→ CHALLENGE
Each line that holds the word "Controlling" counts once. Give the total number of such lines and nothing else.

→ Stored entries
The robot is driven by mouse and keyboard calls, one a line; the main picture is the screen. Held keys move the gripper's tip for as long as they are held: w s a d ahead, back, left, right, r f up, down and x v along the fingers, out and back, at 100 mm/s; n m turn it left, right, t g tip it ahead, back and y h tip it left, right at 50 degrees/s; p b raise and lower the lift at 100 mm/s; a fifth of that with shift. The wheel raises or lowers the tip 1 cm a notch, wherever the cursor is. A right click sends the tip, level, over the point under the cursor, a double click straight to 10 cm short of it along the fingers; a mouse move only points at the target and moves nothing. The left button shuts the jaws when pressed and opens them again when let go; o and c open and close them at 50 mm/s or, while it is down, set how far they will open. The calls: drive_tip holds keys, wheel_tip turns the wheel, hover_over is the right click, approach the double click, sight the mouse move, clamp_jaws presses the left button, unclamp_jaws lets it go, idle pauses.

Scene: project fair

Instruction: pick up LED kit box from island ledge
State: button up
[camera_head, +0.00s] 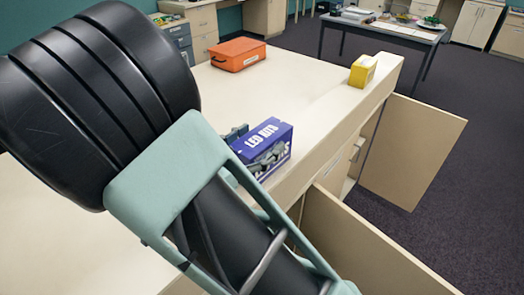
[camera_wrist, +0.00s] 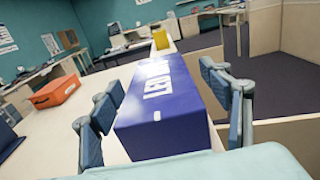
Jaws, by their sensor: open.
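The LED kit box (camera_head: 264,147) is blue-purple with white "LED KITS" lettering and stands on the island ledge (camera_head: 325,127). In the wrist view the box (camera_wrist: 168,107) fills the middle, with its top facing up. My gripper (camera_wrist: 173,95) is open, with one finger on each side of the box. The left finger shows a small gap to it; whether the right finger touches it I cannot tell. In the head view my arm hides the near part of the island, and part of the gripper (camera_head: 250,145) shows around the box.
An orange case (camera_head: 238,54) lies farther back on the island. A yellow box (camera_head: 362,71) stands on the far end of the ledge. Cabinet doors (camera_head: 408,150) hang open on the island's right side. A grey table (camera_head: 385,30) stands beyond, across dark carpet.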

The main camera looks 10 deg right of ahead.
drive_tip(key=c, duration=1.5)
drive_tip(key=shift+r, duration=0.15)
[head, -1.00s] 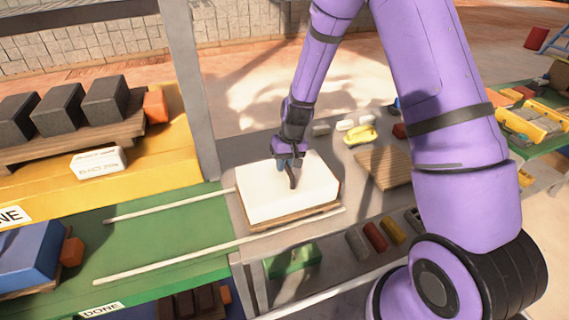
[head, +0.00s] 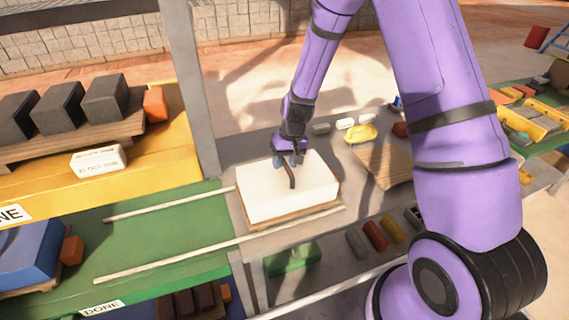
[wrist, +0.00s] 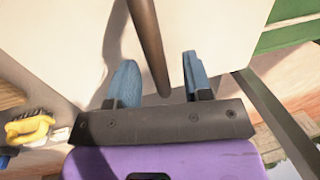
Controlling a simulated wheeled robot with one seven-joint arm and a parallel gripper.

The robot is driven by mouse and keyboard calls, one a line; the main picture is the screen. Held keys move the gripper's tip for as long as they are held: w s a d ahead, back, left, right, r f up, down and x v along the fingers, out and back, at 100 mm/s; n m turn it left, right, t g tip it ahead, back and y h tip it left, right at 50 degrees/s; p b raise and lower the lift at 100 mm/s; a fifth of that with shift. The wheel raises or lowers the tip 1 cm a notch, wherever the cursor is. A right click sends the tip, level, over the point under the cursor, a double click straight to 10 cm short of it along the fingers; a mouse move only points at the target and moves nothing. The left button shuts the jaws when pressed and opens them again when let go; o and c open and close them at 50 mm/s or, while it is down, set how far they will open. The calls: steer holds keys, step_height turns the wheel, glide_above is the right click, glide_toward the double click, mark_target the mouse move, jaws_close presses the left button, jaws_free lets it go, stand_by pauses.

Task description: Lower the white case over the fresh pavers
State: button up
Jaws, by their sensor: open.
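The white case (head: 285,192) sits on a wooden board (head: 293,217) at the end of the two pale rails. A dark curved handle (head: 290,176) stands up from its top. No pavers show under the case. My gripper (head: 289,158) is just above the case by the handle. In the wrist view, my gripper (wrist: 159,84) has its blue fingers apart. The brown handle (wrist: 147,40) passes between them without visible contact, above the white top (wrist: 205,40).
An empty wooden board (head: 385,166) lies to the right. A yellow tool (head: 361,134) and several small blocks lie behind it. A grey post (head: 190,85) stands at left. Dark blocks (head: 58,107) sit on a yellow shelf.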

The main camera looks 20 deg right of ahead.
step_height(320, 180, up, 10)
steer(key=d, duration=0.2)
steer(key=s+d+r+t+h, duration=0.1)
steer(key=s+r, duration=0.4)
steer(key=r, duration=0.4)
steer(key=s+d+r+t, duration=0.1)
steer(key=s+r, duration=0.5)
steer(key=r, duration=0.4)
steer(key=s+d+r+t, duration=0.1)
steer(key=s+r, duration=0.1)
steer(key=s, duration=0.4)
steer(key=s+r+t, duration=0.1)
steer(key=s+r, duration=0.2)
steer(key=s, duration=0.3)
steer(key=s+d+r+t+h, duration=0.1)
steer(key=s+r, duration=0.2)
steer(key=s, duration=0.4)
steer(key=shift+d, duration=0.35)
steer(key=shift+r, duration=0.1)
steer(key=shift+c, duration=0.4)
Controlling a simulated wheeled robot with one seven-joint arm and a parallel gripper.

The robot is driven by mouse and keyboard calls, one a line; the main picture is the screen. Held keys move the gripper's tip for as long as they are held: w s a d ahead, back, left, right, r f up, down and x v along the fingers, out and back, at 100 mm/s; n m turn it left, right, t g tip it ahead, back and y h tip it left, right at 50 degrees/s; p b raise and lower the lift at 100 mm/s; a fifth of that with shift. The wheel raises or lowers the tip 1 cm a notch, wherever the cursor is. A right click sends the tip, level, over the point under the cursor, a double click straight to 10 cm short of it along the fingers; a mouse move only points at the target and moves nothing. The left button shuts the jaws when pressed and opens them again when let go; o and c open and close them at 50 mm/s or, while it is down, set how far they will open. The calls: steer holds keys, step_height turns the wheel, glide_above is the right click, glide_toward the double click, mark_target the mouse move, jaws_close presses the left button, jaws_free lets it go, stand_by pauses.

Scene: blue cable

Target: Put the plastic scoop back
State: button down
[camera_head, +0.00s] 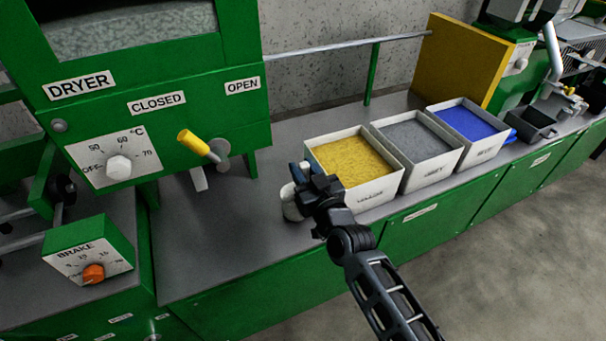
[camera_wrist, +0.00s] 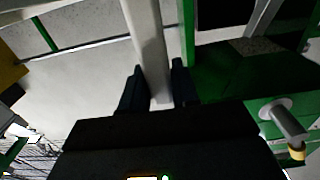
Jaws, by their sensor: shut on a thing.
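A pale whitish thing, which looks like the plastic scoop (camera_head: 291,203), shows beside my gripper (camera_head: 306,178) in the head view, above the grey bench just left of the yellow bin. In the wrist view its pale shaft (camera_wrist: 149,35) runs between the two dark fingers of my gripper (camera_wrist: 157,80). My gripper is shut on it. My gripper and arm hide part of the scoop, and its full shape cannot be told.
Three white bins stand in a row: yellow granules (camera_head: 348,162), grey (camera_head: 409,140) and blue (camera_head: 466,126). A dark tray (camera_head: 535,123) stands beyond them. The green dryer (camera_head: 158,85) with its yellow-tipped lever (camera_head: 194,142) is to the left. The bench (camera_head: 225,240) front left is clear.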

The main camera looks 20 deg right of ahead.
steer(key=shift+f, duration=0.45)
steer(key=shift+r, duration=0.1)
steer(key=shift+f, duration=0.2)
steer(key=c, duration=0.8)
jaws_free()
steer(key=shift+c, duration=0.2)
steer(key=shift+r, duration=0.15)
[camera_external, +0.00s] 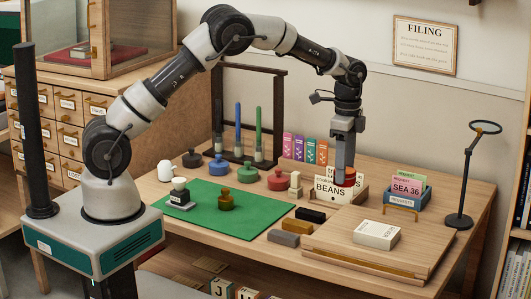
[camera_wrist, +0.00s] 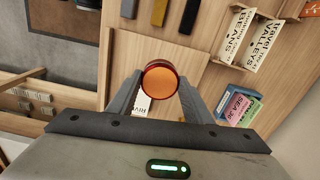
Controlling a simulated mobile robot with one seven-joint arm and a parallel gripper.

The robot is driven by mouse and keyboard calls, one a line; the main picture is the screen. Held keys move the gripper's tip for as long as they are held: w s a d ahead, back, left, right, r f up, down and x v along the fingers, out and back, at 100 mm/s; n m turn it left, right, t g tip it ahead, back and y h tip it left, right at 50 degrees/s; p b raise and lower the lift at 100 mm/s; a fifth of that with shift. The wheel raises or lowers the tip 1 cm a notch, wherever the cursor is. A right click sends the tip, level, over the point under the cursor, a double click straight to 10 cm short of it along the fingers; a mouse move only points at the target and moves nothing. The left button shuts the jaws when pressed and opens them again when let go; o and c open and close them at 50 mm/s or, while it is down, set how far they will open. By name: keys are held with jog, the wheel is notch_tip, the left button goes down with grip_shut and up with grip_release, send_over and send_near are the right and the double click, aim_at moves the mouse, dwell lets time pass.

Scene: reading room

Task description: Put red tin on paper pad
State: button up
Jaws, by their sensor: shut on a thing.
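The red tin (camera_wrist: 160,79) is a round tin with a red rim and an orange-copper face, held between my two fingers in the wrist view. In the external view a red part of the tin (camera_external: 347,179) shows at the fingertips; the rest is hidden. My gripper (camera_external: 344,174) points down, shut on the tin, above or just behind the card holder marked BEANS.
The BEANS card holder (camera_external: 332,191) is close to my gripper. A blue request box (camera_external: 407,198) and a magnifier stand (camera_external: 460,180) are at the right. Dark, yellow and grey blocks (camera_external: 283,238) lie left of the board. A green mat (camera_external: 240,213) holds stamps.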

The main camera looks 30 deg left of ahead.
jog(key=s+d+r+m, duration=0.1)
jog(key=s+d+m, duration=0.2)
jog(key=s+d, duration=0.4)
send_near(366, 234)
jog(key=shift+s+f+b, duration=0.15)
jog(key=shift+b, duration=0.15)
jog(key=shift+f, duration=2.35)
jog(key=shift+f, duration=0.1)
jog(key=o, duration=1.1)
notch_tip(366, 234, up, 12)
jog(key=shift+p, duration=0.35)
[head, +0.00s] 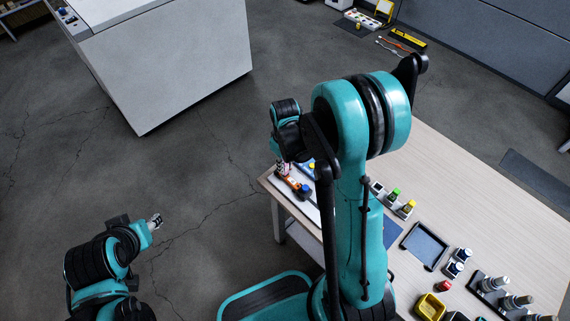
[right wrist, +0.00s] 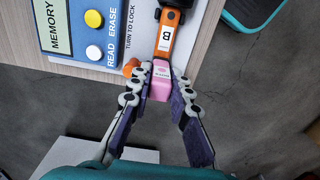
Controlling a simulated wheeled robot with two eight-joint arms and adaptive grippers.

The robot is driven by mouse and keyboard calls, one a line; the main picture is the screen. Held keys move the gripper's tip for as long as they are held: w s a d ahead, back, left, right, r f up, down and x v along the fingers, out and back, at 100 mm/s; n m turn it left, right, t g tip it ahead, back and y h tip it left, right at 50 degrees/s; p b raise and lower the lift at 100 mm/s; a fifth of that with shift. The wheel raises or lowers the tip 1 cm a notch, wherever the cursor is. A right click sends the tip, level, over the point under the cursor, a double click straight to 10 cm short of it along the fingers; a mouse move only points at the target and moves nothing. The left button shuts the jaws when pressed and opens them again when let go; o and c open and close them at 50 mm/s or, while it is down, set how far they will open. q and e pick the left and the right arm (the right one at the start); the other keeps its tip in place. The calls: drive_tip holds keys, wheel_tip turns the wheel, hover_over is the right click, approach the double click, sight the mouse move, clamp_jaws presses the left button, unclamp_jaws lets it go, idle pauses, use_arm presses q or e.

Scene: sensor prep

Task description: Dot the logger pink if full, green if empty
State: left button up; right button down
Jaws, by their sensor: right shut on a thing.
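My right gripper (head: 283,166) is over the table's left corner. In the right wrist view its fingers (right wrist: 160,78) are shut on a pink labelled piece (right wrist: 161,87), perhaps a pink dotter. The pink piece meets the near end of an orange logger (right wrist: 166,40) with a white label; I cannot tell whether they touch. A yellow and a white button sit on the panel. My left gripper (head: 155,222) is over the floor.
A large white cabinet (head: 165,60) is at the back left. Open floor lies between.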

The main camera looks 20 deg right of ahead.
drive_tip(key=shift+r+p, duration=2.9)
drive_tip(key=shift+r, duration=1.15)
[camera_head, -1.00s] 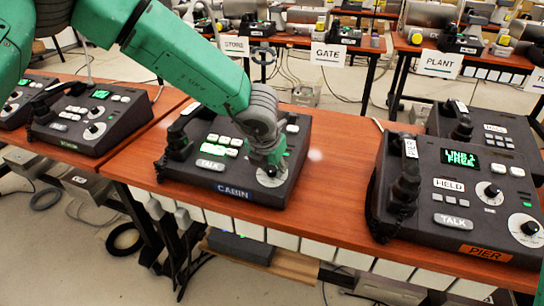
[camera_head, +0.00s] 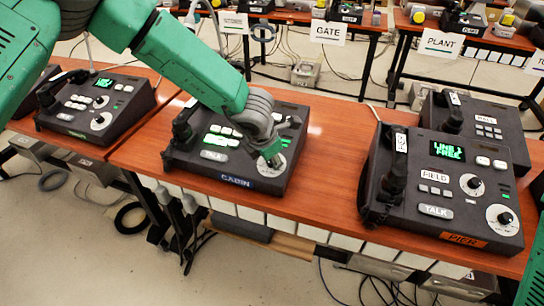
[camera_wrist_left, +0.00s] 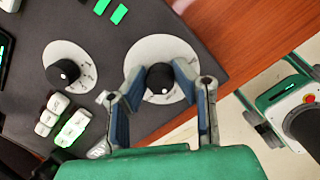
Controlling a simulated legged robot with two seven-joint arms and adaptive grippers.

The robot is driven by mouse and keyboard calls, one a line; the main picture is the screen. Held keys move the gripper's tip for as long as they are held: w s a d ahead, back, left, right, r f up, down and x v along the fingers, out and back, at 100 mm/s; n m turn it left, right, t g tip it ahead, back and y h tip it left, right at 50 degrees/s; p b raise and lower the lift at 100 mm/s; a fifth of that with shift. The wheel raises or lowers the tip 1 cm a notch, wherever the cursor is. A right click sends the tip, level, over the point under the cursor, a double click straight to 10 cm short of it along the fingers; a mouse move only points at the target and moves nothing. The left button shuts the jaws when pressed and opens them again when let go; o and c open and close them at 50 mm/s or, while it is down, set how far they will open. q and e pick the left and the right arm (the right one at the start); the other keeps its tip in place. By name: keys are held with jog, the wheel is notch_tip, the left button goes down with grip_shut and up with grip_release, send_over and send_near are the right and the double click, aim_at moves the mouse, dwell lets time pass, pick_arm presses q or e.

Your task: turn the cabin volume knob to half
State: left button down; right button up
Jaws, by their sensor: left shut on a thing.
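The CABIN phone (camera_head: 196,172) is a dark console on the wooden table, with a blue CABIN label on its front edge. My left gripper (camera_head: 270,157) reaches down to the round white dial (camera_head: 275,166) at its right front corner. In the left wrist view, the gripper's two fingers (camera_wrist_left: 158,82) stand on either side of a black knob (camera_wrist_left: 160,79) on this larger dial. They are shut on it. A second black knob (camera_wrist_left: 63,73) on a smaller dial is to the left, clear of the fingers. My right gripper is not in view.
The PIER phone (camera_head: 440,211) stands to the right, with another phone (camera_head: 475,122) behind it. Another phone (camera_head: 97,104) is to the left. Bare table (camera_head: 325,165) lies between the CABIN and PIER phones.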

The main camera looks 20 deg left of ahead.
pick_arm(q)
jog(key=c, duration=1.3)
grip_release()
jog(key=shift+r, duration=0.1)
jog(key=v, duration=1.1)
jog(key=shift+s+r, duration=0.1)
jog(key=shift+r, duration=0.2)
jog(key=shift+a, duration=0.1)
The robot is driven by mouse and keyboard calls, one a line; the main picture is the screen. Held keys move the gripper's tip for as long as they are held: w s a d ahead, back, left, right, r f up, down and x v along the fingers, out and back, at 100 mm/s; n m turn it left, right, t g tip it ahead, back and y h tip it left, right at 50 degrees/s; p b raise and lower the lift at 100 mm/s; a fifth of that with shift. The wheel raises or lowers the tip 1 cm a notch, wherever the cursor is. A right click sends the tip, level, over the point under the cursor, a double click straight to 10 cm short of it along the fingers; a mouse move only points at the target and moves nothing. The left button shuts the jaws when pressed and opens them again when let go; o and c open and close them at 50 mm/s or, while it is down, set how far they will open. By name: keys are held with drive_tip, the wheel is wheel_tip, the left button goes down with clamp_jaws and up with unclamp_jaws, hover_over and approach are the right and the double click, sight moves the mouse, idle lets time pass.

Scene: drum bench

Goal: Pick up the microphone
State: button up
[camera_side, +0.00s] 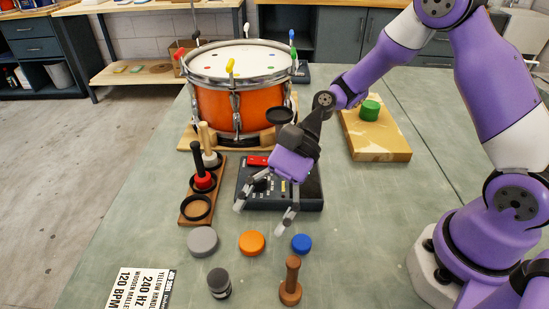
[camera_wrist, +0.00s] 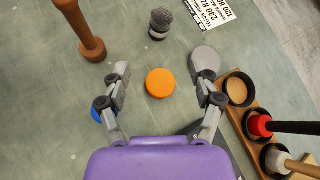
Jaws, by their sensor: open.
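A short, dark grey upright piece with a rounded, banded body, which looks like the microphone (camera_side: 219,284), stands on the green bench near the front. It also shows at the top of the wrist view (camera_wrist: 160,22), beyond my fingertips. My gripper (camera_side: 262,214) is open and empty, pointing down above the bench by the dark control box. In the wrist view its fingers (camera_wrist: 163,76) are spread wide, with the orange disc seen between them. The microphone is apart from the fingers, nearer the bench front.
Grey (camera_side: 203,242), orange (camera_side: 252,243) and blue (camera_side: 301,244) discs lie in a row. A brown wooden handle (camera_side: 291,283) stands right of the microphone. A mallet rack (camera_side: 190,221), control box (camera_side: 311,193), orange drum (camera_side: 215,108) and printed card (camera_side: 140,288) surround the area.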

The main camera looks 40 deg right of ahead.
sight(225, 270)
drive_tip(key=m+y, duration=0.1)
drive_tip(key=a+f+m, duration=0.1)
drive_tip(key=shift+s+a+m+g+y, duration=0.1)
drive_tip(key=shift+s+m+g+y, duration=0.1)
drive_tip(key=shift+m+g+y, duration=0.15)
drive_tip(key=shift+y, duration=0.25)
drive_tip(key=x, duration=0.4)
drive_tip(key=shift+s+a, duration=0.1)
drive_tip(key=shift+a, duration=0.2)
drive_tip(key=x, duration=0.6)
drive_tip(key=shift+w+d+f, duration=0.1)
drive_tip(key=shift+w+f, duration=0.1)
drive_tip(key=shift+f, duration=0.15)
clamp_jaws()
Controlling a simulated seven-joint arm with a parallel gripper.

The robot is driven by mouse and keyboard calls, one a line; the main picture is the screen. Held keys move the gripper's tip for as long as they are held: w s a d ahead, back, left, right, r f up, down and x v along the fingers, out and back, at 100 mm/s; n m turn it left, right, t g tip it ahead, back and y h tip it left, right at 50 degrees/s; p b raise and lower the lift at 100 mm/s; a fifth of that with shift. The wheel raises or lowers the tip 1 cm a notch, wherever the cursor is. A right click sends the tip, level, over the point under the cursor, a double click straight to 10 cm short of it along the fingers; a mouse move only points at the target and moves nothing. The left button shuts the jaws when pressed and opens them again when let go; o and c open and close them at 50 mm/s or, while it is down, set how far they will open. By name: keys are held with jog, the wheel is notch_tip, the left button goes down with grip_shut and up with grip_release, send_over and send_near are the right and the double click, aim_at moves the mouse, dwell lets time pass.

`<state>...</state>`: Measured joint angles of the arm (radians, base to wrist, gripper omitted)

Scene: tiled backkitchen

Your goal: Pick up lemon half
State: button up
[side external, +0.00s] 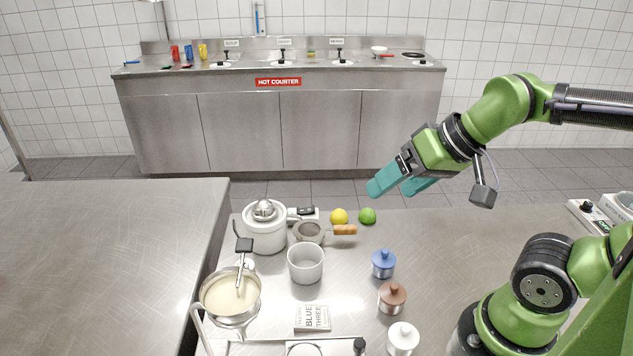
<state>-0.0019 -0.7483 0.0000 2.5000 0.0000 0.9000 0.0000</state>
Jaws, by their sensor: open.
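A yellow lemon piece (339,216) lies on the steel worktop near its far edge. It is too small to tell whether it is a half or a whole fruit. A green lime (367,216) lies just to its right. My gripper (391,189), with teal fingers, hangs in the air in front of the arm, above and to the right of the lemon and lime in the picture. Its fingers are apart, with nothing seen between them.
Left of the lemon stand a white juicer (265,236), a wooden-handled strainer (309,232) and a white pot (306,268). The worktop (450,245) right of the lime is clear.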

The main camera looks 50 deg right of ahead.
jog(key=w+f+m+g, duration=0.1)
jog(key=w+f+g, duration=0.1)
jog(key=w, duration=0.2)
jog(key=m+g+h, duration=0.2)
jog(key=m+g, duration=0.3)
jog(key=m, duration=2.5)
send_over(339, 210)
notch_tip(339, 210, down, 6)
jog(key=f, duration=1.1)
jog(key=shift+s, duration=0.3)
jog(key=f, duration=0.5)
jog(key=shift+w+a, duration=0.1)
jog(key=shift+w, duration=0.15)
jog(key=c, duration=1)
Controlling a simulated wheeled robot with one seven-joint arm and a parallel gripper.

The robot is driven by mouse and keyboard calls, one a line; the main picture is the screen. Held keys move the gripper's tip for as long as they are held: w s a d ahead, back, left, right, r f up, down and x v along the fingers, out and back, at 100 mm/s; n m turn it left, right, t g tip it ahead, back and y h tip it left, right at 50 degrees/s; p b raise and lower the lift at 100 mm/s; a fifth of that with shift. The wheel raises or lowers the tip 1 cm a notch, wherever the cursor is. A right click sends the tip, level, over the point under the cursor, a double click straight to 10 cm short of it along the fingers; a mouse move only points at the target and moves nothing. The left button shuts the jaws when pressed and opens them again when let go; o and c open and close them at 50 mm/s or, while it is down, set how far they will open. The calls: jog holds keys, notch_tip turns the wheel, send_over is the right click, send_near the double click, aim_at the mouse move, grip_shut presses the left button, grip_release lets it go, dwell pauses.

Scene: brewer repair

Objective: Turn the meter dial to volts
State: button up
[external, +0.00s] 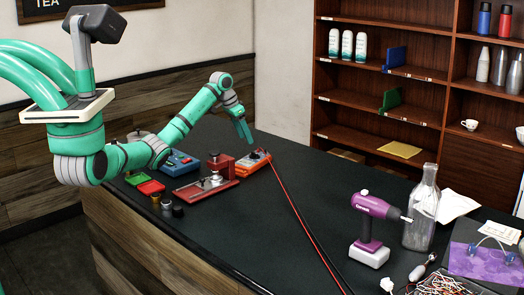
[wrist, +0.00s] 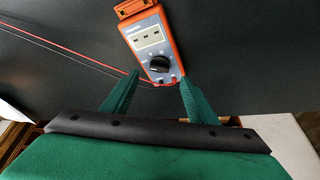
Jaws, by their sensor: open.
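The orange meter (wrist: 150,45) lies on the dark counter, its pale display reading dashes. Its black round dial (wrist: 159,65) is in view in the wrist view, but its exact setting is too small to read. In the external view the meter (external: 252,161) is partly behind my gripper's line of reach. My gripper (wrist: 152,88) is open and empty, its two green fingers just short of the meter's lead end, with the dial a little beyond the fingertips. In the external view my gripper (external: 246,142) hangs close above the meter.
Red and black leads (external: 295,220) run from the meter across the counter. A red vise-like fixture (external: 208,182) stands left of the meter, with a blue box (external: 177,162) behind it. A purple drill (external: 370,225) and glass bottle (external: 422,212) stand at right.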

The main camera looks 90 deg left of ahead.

→ CORRECT OUTPUT
7